So this is not easy either for decision makers or parents. I think we will have a messy return to education. Some schools might be able to be opened because of their design while the school next to it will not because they cannot effectively put in place social distancing measures. Some families will need to keep their children of for family reasons. Some might be able to send one child but not another. Some schools will have easy transport options and others will not.
There is no right answer to this. The worst answer though is to try and insist on a uniform return to school. The questions are too complex for that. The worst response to a messy opening would be for the privileged elite who would, no doubt, like to have the children of working families going up chimneys again, to say that teachers who don’t return are being unpatriotic and that parents that don’t send their kids back are feckless idlers.

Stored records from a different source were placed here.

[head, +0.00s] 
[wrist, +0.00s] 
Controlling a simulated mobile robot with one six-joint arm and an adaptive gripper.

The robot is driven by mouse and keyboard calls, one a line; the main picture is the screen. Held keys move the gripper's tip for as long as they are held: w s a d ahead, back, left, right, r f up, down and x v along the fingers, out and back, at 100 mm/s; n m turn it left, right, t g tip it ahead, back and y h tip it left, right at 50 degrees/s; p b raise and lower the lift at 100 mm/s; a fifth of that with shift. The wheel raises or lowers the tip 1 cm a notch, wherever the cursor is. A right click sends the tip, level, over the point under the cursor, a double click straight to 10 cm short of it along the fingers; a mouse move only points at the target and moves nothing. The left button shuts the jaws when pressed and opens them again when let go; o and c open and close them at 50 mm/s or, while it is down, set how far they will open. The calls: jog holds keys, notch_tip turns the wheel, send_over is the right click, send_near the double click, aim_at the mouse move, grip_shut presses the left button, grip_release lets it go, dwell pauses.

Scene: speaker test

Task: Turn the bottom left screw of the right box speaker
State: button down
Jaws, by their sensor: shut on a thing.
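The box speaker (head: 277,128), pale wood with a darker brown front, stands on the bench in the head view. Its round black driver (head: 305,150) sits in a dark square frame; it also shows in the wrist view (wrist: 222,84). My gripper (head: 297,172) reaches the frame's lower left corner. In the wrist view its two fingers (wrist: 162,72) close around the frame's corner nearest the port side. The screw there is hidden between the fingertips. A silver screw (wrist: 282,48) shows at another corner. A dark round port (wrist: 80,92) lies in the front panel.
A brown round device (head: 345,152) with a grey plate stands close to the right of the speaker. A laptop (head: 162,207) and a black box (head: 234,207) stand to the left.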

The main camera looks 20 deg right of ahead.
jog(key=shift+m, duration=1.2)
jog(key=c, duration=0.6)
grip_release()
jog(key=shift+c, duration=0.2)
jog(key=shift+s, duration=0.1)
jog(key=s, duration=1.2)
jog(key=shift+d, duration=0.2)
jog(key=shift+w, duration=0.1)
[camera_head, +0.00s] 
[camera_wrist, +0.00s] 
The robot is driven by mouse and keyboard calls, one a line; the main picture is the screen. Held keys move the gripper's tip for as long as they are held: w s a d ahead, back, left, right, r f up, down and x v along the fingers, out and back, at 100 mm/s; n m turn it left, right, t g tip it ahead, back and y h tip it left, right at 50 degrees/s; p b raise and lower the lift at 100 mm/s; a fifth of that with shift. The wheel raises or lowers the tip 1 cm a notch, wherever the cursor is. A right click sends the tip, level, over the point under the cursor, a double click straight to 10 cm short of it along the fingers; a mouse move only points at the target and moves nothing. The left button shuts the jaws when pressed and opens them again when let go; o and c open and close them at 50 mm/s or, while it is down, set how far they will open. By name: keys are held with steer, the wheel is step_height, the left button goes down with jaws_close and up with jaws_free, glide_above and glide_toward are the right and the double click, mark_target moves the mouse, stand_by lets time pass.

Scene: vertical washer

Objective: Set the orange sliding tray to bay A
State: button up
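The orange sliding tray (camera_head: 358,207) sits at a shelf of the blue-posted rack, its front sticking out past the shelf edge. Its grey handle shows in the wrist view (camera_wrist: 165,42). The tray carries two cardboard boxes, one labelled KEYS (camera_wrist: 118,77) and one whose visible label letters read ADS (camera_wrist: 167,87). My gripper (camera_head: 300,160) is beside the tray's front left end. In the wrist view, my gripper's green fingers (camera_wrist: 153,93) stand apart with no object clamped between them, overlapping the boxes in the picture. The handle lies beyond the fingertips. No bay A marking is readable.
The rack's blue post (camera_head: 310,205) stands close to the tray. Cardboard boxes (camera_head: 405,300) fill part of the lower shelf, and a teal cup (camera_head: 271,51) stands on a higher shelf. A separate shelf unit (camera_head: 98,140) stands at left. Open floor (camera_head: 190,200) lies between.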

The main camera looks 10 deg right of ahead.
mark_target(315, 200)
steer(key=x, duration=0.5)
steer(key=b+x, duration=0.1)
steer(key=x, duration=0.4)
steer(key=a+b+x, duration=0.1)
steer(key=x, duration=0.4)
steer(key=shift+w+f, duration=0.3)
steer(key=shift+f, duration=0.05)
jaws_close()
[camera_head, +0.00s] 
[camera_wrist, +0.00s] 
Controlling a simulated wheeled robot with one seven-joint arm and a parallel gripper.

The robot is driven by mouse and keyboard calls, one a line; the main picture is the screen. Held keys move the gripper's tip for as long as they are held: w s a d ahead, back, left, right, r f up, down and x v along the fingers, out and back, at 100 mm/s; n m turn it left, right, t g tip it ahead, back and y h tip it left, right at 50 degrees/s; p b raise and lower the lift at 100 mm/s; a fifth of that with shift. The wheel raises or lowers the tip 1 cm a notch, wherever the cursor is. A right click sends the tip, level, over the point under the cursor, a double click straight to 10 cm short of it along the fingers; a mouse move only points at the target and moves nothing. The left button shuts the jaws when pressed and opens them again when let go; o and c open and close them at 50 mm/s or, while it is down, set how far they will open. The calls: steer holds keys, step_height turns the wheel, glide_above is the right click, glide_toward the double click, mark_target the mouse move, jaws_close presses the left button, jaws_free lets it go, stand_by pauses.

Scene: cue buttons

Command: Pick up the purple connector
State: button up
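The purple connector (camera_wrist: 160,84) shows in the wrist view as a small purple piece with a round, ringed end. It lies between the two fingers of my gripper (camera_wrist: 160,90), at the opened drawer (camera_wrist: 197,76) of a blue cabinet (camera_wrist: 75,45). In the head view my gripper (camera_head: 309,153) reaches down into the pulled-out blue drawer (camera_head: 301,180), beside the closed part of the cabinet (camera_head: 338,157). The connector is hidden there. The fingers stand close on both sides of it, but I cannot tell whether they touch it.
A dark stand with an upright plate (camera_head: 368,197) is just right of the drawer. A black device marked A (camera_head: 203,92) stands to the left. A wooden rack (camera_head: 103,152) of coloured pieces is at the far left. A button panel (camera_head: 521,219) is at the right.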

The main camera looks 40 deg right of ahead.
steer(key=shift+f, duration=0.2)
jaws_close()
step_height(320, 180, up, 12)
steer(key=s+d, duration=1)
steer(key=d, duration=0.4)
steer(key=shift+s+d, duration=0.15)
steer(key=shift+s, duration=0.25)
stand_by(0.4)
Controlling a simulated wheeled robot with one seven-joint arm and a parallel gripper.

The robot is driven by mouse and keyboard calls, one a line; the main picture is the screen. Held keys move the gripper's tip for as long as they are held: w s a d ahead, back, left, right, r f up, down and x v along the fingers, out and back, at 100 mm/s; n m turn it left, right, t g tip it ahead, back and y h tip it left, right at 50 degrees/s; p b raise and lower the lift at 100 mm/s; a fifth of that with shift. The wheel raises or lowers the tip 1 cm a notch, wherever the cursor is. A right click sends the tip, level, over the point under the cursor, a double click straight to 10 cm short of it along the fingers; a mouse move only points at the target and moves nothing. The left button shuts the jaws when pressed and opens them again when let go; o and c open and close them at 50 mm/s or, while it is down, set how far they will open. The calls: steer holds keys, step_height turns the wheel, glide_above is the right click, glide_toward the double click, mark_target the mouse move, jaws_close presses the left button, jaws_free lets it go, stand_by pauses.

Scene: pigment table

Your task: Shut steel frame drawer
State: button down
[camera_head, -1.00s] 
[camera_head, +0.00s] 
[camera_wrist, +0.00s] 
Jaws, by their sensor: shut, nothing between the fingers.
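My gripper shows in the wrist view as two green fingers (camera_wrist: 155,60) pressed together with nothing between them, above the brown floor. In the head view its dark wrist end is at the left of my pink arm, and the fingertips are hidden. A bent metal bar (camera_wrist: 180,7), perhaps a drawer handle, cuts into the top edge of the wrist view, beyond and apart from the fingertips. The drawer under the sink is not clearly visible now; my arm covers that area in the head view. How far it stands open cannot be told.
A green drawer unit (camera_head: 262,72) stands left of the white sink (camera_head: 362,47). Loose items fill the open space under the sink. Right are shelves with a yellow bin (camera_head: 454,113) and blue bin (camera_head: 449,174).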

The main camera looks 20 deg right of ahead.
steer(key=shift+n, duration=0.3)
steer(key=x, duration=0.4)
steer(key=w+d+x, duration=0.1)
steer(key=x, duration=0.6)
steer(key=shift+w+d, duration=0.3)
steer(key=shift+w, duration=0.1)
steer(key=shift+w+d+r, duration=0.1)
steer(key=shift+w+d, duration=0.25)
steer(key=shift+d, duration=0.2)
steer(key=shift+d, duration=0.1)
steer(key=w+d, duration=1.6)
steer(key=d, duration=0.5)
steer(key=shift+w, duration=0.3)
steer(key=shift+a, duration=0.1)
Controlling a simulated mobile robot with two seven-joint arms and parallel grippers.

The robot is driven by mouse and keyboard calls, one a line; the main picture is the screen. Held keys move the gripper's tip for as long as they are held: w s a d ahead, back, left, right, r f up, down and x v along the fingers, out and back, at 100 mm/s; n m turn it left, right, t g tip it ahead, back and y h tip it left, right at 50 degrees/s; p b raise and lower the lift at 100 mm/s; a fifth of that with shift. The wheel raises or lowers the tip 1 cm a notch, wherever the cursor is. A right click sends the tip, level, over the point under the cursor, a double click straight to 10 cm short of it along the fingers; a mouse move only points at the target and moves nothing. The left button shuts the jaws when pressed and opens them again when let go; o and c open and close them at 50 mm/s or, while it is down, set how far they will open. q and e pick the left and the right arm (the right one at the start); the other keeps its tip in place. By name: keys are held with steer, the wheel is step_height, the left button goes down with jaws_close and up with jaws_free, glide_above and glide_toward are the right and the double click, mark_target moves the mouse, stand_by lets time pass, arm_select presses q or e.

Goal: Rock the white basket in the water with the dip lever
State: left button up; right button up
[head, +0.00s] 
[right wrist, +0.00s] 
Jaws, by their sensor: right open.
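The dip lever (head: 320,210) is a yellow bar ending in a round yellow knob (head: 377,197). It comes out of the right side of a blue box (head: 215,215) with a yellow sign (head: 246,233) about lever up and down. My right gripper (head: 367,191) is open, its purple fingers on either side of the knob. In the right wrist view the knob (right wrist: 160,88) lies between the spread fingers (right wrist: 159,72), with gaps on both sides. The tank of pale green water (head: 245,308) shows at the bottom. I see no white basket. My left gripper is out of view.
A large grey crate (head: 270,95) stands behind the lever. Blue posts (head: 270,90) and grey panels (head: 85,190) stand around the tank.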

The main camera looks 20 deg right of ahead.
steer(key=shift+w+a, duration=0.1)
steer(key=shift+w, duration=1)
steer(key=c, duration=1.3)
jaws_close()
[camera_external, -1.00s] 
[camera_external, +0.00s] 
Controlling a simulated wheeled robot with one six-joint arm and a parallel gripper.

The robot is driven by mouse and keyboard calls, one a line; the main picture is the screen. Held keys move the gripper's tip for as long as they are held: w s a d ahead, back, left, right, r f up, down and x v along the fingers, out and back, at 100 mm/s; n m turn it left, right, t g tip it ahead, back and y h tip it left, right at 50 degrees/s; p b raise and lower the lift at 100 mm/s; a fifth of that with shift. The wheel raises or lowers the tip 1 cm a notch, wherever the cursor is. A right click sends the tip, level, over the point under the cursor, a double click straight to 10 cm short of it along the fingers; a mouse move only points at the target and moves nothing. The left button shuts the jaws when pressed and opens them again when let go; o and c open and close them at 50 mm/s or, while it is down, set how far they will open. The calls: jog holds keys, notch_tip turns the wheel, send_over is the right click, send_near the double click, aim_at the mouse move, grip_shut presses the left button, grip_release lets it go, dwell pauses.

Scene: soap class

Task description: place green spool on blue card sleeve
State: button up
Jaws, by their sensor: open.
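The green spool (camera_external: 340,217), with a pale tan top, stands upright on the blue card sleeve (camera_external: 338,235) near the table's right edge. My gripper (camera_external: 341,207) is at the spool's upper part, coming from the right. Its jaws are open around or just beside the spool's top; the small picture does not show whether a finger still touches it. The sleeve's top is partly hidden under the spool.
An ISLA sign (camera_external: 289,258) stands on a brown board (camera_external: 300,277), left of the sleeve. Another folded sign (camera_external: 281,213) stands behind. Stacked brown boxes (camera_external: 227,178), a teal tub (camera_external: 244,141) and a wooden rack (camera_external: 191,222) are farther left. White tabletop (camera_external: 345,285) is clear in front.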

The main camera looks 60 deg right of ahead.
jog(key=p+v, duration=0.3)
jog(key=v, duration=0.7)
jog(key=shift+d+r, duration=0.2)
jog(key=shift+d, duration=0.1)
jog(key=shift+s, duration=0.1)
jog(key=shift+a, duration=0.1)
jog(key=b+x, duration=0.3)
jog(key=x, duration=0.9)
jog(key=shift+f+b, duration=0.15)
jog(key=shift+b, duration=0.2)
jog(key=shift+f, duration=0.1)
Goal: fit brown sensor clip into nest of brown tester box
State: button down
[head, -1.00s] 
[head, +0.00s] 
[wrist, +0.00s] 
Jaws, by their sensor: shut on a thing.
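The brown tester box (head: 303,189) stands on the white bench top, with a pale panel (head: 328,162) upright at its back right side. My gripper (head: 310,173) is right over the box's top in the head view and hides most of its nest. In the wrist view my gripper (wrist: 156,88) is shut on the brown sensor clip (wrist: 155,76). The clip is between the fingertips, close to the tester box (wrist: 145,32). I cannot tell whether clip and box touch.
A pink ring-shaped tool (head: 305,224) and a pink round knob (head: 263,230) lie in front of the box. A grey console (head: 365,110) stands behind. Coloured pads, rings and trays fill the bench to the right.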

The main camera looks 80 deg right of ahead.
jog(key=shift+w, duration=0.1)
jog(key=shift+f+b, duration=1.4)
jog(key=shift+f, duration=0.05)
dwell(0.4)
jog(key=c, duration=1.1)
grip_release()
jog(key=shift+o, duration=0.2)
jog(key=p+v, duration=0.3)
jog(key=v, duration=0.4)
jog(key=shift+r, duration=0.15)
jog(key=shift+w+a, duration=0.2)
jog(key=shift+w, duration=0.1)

But I do have some criticism of the teaching profession. As I have talked to people in my ward I have been told very different things about the schools that serve it. Some have been in contact with the children on their rolls giving semi-formal education and advice about good things to do such as watching the Chester Zoo broadcasts. Others have been treating this as an extended holiday and have not been in touch with parents at all.
By now all schools should have an outreach policy in place and be working on it. By now all management teams in schools of all levels should have worked out answers to the type of school based questions which I have outlined above. I hope that after the crisis is over -whenever that might be – Governing Bodies will be asking Heads and staff what they did to maintain educational standards during the lock down.
In the meantime, Liverpool Council is taking the right approach. It has delayed a return. It is trying to recognise the individual circumstances of people, teachers and schools and is working to ensure that schools will be safe places for our young people whenever the right time is for them to reopen on a proper basis.